--- begin ---

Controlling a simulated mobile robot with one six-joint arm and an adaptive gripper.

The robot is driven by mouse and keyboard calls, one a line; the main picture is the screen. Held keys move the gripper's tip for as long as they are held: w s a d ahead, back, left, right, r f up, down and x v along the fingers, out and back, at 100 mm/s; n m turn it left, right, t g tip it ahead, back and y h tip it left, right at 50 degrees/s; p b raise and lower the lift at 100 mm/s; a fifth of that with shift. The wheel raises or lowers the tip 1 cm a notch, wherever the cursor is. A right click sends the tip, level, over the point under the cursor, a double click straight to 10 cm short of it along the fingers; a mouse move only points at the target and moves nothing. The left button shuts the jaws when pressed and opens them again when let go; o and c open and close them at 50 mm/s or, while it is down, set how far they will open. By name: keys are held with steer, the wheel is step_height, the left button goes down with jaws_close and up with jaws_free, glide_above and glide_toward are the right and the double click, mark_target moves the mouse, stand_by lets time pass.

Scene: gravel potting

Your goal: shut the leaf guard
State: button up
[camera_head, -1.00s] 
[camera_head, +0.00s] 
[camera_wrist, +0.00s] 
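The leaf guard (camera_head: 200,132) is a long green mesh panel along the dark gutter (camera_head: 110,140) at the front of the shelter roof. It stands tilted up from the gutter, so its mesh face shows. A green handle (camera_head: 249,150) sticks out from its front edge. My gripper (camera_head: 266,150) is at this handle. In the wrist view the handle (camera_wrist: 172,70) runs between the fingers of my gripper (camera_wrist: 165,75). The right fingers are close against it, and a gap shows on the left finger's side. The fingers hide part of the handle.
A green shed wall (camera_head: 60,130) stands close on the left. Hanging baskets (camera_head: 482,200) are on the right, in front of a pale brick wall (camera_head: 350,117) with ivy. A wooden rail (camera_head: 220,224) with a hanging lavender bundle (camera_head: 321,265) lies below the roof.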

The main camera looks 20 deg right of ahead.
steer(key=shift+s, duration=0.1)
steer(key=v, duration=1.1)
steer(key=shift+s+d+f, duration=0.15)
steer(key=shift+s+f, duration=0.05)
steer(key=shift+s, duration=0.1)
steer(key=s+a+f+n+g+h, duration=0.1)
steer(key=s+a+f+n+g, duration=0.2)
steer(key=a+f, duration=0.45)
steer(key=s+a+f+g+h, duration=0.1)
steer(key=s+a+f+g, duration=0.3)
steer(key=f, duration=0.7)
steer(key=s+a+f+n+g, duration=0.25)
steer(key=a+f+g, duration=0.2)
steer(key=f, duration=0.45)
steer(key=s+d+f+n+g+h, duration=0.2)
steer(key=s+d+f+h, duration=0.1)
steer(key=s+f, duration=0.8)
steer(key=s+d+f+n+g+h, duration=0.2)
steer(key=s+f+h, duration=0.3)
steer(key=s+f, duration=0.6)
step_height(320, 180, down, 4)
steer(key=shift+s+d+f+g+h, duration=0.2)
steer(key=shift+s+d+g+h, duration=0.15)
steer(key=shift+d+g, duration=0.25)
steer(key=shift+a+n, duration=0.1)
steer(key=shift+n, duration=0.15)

--- end ---

→ **YOUR GOAL**: Give again, word for word, the lines of the listing, starting at its first line and ending with the line containing "[camera_head, +0.00s]".

→ **SOLUTION TO THE PROBLEM**:
Controlling a simulated mobile robot with one six-joint arm and an adaptive gripper.

The robot is driven by mouse and keyboard calls, one a line; the main picture is the screen. Held keys move the gripper's tip for as long as they are held: w s a d ahead, back, left, right, r f up, down and x v along the fingers, out and back, at 100 mm/s; n m turn it left, right, t g tip it ahead, back and y h tip it left, right at 50 degrees/s; p b raise and lower the lift at 100 mm/s; a fifth of that with shift. The wheel raises or lowers the tip 1 cm a notch, wherever the cursor is. A right click sends the tip, level, over the point under the cursor, a double click straight to 10 cm short of it along the fingers; a mouse move only points at the target and moves nothing. The left button shuts the jaws when pressed and opens them again when let go; o and c open and close them at 50 mm/s or, while it is down, set how far they will open. By name: keys are held with steer, the wheel is step_height, the left button goes down with jaws_close and up with jaws_free, glide_above and glide_toward are the right and the double click, mark_target moves the mouse, stand_by lets time pass.

Scene: gravel potting

Your goal: shut the leaf guard
State: button up
[camera_head, -1.00s] 
[camera_head, +0.00s] 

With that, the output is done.